— START OF Data —
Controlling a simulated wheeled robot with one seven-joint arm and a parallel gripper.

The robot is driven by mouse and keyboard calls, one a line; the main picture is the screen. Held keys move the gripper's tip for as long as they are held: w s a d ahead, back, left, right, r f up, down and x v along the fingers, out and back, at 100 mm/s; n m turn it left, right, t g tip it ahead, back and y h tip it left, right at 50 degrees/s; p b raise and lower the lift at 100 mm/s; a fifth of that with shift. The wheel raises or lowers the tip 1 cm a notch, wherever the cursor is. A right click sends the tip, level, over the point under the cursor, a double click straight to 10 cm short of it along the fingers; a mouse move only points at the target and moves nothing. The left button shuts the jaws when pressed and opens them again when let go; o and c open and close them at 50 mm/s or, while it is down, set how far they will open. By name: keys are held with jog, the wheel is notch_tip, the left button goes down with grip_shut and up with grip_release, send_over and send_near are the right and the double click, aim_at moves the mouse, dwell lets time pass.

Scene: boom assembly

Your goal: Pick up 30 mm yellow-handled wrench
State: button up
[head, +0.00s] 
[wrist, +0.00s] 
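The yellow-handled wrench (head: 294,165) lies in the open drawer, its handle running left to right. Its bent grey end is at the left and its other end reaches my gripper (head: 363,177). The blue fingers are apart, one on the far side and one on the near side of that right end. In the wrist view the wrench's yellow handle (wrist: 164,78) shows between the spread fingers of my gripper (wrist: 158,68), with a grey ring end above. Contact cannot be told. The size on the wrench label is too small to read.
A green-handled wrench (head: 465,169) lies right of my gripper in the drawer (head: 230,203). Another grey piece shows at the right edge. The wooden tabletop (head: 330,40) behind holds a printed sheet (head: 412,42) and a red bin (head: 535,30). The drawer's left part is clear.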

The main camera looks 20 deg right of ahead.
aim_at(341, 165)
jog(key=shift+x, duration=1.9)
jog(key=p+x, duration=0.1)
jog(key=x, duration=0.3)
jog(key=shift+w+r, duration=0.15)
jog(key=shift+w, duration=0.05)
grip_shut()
— END OF Data —
### Directions for this task
All lines above containing the string "robot" are to be collected.

### Finished task
Controlling a simulated wheeled robot with one seven-joint arm and a parallel gripper.
The robot is driven by mouse and keyboard calls, one a line; the main picture is the screen. Held keys move the gripper's tip for as long as they are held: w s a d ahead, back, left, right, r f up, down and x v along the fingers, out and back, at 100 mm/s; n m turn it left, right, t g tip it ahead, back and y h tip it left, right at 50 degrees/s; p b raise and lower the lift at 100 mm/s; a fifth of that with shift. The wheel raises or lowers the tip 1 cm a notch, wherever the cursor is. A right click sends the tip, level, over the point under the cursor, a double click straight to 10 cm short of it along the fingers; a mouse move only points at the target and moves nothing. The left button shuts the jaws when pressed and opens them again when let go; o and c open and close them at 50 mm/s or, while it is down, set how far they will open. By name: keys are held with jog, the wheel is notch_tip, the left button goes down with grip_shut and up with grip_release, send_over and send_near are the right and the double click, aim_at moves the mouse, dwell lets time pass.

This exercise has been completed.